Hiring an electrician to help you with your electrical updates is crucial if you are adding new wiring, a new electrical panel or sub-panel, or anytime you are not comfortable doing the work yourself. In some states, you must hire an electrician for any electrical work in your home, but you need to check with your local code enforcement or building inspector's office to find out what is required in your area.
Installing New Circuits
Many times when you start to add additional outlets, lights, or other electrical resources in the home, you may need to add some additional circuits to your electrical system. Hiring an electrician is almost always required for this kind of work because it involves adding wiring to the house, connecting the wiring in the breaker panel, and adding additional breakers to the box.
If there's is not enough space in the box for additional electrical circuits, the electrician may need to upgrade the service, adding a larger box and creating more space for the additional circuits. To do this, the electrician will need to have the electric utility provider come and pull the meter and shut off the service until the wiring is transferred into the new panel.

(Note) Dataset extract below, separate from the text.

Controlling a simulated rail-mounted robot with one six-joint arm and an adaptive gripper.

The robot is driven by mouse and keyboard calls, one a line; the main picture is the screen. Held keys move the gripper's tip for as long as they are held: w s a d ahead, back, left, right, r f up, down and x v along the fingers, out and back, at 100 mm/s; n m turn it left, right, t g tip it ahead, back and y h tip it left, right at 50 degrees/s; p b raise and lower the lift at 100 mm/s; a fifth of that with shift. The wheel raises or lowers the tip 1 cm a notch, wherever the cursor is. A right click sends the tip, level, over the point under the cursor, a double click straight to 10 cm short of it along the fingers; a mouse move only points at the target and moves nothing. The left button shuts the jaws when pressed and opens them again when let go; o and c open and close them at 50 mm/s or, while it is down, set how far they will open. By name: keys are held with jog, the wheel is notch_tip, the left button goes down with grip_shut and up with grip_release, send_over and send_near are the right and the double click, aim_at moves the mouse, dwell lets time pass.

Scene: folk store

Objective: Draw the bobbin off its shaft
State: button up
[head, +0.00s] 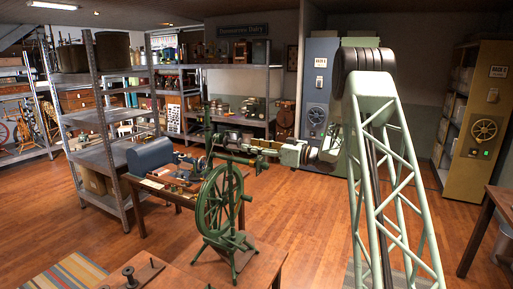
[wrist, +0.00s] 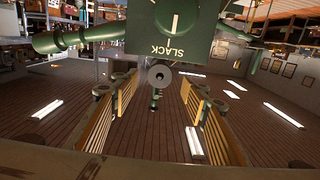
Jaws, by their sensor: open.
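The green spinning wheel (head: 219,208) stands on a wooden table in the head view. My gripper (head: 256,146) reaches in level from the right, beside the wheel's upper part. In the wrist view my gripper (wrist: 157,88) is open, its two slatted jaws apart on either side. A grey round end with a dark centre (wrist: 160,76), seemingly the bobbin and shaft seen end-on, faces the camera between the jaw tips. Neither jaw visibly touches it.
A wooden bench (head: 160,196) with a blue-grey rounded case (head: 150,156) stands behind the wheel. Dark pegged stands (head: 130,277) sit on the front table. A green arm (wrist: 65,40) spans the wrist view's upper left. Open floor (head: 300,215) lies right of the wheel.

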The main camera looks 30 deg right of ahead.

In most cases, the change over for the service will only take a few hours, but it is good to plan the update when no one is going to be home or need electricity in the house. Once the new panel is in and the wiring from the electric utility is secured in the new panel, the power can be turned back on and the electrician can finish adding the new circuits.
A sub-panel is essentially a small version of the breaker box that runs off the primary system but is dedicated to a circuit that is being used in a shop, a garage, a shed, or an in-law suite that needs dedicated power to it, and needs to be installed by a qualified electrician. The sub-panel will have energy as long as there is the power to the main panel in the house, but it allows the electricity to be shut down in the specific area that the sub-panel feeds.
If there is a problem in the garage, for instance, you can shut down select areas without having to shut down all the electricity in the home. If the electrician has set the sub-panel up correctly, the breakers in it should trip before tripping the main breaker at the house, but if the power needs to be cut completely, shutting down the main will kill all the power to the sub-panel.